── DATASET RECORDS ──

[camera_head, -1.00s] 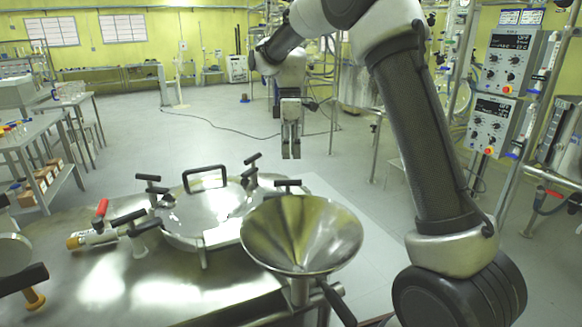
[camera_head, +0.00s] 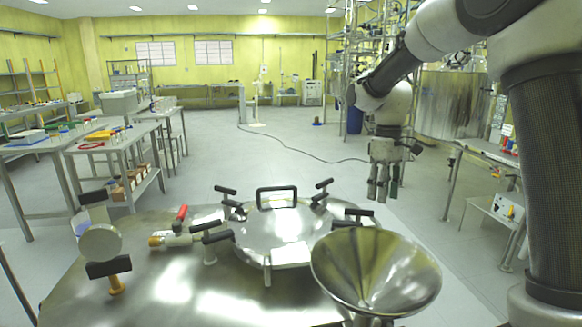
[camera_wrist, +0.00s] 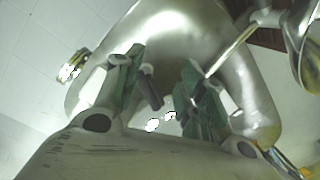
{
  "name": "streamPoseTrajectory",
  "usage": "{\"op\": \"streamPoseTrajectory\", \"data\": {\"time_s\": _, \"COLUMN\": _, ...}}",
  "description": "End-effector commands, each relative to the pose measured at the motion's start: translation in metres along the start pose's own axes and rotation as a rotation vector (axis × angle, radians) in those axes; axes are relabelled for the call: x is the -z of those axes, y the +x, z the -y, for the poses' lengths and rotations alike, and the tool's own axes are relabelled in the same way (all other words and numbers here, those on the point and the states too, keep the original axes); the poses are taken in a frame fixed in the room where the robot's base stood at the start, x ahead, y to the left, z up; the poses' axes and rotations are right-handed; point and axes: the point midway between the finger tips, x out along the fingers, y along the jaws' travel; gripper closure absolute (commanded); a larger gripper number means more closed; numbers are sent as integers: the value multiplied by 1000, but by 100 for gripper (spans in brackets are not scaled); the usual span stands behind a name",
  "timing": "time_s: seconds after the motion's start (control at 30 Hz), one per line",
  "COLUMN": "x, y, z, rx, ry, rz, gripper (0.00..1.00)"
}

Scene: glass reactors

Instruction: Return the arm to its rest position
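My arm enters from the right of the head view and reaches forward. My gripper (camera_head: 384,192) hangs fingers down beyond the reactor lid and the funnel, over the floor area as seen there. It holds nothing that I can see. In the wrist view my gripper (camera_wrist: 166,92) shows two green-padded fingers apart, with an empty gap between them. A large shiny rounded metal surface (camera_wrist: 185,35) fills much of the background there; which thing it belongs to is unclear.
A steel funnel (camera_head: 375,275) stands at the front right, beside a round clamped lid (camera_head: 280,230) on a metal top. A red-handled valve (camera_head: 180,222) sits left of the lid. Lab benches (camera_head: 110,145) stand at left, a large tank (camera_head: 455,105) at back right.

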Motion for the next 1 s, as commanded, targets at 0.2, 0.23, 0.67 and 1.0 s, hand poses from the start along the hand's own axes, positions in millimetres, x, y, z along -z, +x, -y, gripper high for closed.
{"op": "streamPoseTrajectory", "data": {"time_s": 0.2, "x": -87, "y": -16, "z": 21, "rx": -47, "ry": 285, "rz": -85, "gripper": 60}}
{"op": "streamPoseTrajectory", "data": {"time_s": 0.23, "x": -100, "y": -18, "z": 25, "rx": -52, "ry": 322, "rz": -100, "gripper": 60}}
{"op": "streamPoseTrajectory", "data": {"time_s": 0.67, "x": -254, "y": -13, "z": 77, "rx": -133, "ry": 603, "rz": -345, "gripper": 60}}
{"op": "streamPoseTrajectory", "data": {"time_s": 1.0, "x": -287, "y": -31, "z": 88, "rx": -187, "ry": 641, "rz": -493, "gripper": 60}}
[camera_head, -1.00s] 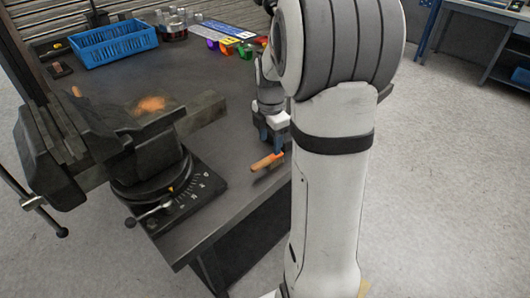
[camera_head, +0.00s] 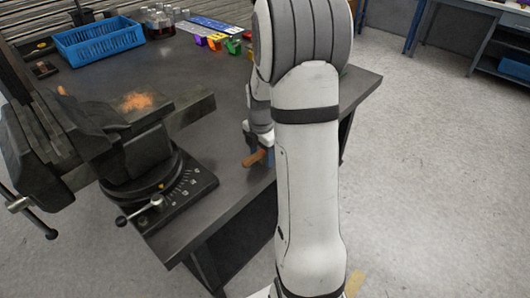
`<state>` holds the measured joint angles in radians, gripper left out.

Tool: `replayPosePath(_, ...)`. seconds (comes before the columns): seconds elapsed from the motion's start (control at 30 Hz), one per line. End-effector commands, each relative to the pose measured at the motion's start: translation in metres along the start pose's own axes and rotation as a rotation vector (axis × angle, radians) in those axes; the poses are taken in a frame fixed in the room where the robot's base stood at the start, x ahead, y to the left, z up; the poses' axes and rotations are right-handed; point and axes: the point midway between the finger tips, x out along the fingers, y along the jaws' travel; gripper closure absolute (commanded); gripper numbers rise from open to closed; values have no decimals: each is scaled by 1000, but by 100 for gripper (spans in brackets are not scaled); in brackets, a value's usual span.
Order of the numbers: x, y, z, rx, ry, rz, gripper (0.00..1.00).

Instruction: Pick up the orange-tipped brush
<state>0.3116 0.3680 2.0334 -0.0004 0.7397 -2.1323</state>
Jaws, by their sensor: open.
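The orange-tipped brush (camera_head: 254,158) lies on the dark workbench near its front edge, at the centre of the view. Only a short brownish-orange part of it shows. The rest is hidden behind my gripper and arm. My gripper (camera_head: 262,148) is low over the bench at the brush, partly covered by my own white arm. Its jaws are open. I cannot tell whether the brush lies between the fingers or whether they touch it.
A large vise (camera_head: 140,150) stands on the bench left of the brush. A blue crate (camera_head: 98,42), jars (camera_head: 158,24) and small coloured bins (camera_head: 214,40) are at the back. Bare bench top lies around the brush.

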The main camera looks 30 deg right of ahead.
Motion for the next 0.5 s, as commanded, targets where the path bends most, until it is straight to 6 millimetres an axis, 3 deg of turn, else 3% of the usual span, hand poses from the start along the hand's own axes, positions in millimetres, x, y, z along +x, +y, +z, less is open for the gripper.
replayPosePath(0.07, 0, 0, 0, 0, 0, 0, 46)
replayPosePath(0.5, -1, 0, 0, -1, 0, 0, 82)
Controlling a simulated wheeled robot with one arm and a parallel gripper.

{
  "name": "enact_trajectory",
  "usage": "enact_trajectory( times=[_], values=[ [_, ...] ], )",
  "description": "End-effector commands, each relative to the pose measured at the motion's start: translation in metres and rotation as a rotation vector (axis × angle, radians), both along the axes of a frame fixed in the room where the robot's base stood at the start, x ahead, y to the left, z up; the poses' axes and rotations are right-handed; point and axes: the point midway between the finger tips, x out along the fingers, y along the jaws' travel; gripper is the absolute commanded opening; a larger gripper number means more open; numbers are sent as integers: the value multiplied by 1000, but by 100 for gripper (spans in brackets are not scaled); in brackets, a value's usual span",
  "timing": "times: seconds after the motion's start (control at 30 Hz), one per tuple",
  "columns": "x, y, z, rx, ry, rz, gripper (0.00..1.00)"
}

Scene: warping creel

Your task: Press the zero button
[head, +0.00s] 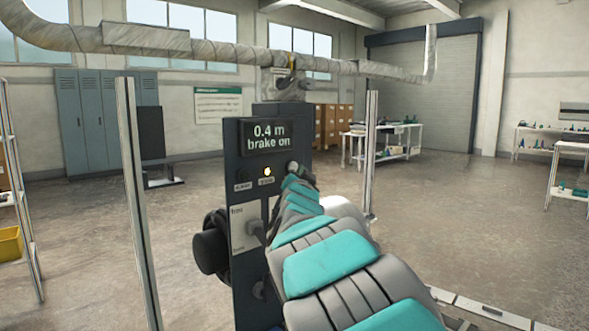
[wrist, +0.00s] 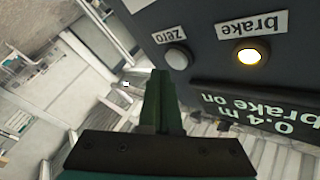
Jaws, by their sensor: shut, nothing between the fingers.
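The zero button (wrist: 177,58) is a pale round button under a white "zero" label in the upside-down wrist view. The lit brake button (wrist: 248,55) is beside it and also glows in the head view (head: 267,172). My gripper (wrist: 161,78) is shut and empty, its fingertips just beside the zero button near the panel edge. I cannot tell whether they touch the panel.
A display (head: 268,136) on the panel reads "0.4 m brake on". A lever (head: 255,230) sits in a pale plate below the buttons. Metal posts (head: 138,200) stand either side. Open floor lies to the right, before a bench (head: 385,150).

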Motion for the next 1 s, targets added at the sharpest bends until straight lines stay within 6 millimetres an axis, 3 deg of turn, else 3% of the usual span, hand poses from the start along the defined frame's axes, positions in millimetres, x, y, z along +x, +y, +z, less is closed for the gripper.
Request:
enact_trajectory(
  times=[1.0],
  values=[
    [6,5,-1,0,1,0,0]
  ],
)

───

WRITTEN PROBLEM: Write the material out again exactly as it appears, dropping the pictures.

FINISHED EXERCISE:
[camera_head, -1.00s] 
[camera_head, +0.00s] 
[camera_wrist, +0.00s] 
{
  "name": "streamPoseTrajectory",
  "usage": "{\"op\": \"streamPoseTrajectory\", \"data\": {\"time_s\": _, \"COLUMN\": _, ...}}",
  "description": "End-effector commands, each relative to the pose measured at the motion's start: translation in metres along the start pose's own axes and rotation as a rotation vector (axis × angle, radians) in those axes; axes are relabelled for the call: x is the -z of those axes, y the +x, z the -y, for the poses' lengths and rotations alike, and the tool's own axes are relabelled in the same way (all other words and numbers here, those on the point and the states too, keep the original axes); the poses are taken in a frame fixed in the room where the robot's base stood at the start, x ahead, y to the left, z up; the poses' axes and rotations are right-handed; point and axes: the point midway between the finger tips, x out along the fingers, y along the jaws' travel; gripper closure absolute (commanded); a larger gripper number means more closed; numbers are sent as integers: the value multiplied by 1000, but by 100 for gripper (spans in brackets are not scaled); the usual span stands behind a name",
  "timing": "time_s: seconds after the motion's start (control at 30 Hz), one per line",
  "COLUMN": "x, y, z, rx, ry, rz, gripper (0.00..1.00)"
}

Scene: glass reactors

Instruction: Return the arm to its rest position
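My arm enters from the right of the head view and reaches forward. My gripper (camera_head: 384,192) hangs fingers down beyond the reactor lid and the funnel, over the floor area as seen there. It holds nothing that I can see. In the wrist view my gripper (camera_wrist: 166,92) shows two green-padded fingers apart, with an empty gap between them. A large shiny rounded metal surface (camera_wrist: 185,35) fills much of the background there; which thing it belongs to is unclear.
A steel funnel (camera_head: 375,275) stands at the front right, beside a round clamped lid (camera_head: 280,230) on a metal top. A red-handled valve (camera_head: 180,222) sits left of the lid. Lab benches (camera_head: 110,145) stand at left, a large tank (camera_head: 455,105) at back right.

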Motion for the next 1 s, as commanded, targets at 0.2, 0.23, 0.67 and 1.0 s, hand poses from the start along the hand's own axes, positions in millimetres, x, y, z along -z, +x, -y, gripper high for closed.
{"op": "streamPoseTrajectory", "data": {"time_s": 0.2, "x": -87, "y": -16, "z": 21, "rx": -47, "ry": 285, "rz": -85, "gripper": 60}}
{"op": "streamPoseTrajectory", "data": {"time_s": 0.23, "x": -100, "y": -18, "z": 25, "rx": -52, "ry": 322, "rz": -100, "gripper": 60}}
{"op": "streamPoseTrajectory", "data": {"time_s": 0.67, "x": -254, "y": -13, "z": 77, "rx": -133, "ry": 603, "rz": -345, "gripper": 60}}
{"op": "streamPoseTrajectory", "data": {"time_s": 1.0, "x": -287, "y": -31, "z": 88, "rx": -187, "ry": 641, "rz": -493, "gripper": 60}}
[camera_head, -1.00s] 
[camera_head, +0.00s] 
`<state>` holds the measured joint angles in radians, gripper left out.

Tool: `replayPosePath(_, ...)`. seconds (comes before the columns): seconds elapsed from the motion's start (control at 30 Hz), one per line. End-effector commands, each relative to the pose measured at the motion's start: translation in metres along the start pose's own axes and rotation as a rotation vector (axis × angle, radians) in those axes; the poses are taken in a frame fixed in the room where the robot's base stood at the start, x ahead, y to the left, z up; the poses' axes and rotations are right-handed; point and axes: the point midway between the finger tips, x out along the fingers, y along the jaws' travel; gripper closure absolute (commanded); gripper numbers rise from open to closed; values have no decimals: each is scaled by 1000, but by 100 for gripper (spans in brackets are not scaled); in brackets, a value's usual span.
Order of the numbers: x, y, z, rx, ry, rz, gripper (0.00..1.00).

Instruction: Pick up the orange-tipped brush
<state>0.3116 0.3680 2.0334 -0.0004 0.7397 -2.1323</state>
Jaws, by their sensor: open.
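The orange-tipped brush (camera_head: 254,158) lies on the dark workbench near its front edge, at the centre of the view. Only a short brownish-orange part of it shows. The rest is hidden behind my gripper and arm. My gripper (camera_head: 262,148) is low over the bench at the brush, partly covered by my own white arm. Its jaws are open. I cannot tell whether the brush lies between the fingers or whether they touch it.
A large vise (camera_head: 140,150) stands on the bench left of the brush. A blue crate (camera_head: 98,42), jars (camera_head: 158,24) and small coloured bins (camera_head: 214,40) are at the back. Bare bench top lies around the brush.

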The main camera looks 30 deg right of ahead.
Motion for the next 0.5 s, as commanded, targets where the path bends most, until it is straight to 6 millimetres an axis, 3 deg of turn, else 3% of the usual span, hand poses from the start along the hand's own axes, positions in millimetres, x, y, z along +x, +y, +z, less is open for the gripper.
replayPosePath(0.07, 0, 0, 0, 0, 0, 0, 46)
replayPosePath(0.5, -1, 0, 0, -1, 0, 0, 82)
Controlling a simulated wheeled robot with one arm and a parallel gripper.

{
  "name": "enact_trajectory",
  "usage": "enact_trajectory( times=[_], values=[ [_, ...] ], )",
  "description": "End-effector commands, each relative to the pose measured at the motion's start: translation in metres and rotation as a rotation vector (axis × angle, radians), both along the axes of a frame fixed in the room where the robot's base stood at the start, x ahead, y to the left, z up; the poses' axes and rotations are right-handed; point and axes: the point midway between the finger tips, x out along the fingers, y along the jaws' travel; gripper is the absolute commanded opening; a larger gripper number means more open; numbers are sent as integers: the value multiplied by 1000, but by 100 for gripper (spans in brackets are not scaled); in brackets, a value's usual span",
  "timing": "times: seconds after the motion's start (control at 30 Hz), one per tuple",
  "columns": "x, y, z, rx, ry, rz, gripper (0.00..1.00)"
}

Scene: warping creel

Your task: Press the zero button
[head, +0.00s] 
[wrist, +0.00s] 
Jaws, by their sensor: shut, nothing between the fingers.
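The zero button (wrist: 177,58) is a pale round button under a white "zero" label in the upside-down wrist view. The lit brake button (wrist: 248,55) is beside it and also glows in the head view (head: 267,172). My gripper (wrist: 161,78) is shut and empty, its fingertips just beside the zero button near the panel edge. I cannot tell whether they touch the panel.
A display (head: 268,136) on the panel reads "0.4 m brake on". A lever (head: 255,230) sits in a pale plate below the buttons. Metal posts (head: 138,200) stand either side. Open floor lies to the right, before a bench (head: 385,150).

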Motion for the next 1 s, targets added at the sharpest bends until straight lines stay within 6 millimetres an axis, 3 deg of turn, else 3% of the usual span, hand poses from the start along the defined frame's axes, positions in millimetres, x, y, z along +x, +y, +z, less is closed for the gripper.
Request:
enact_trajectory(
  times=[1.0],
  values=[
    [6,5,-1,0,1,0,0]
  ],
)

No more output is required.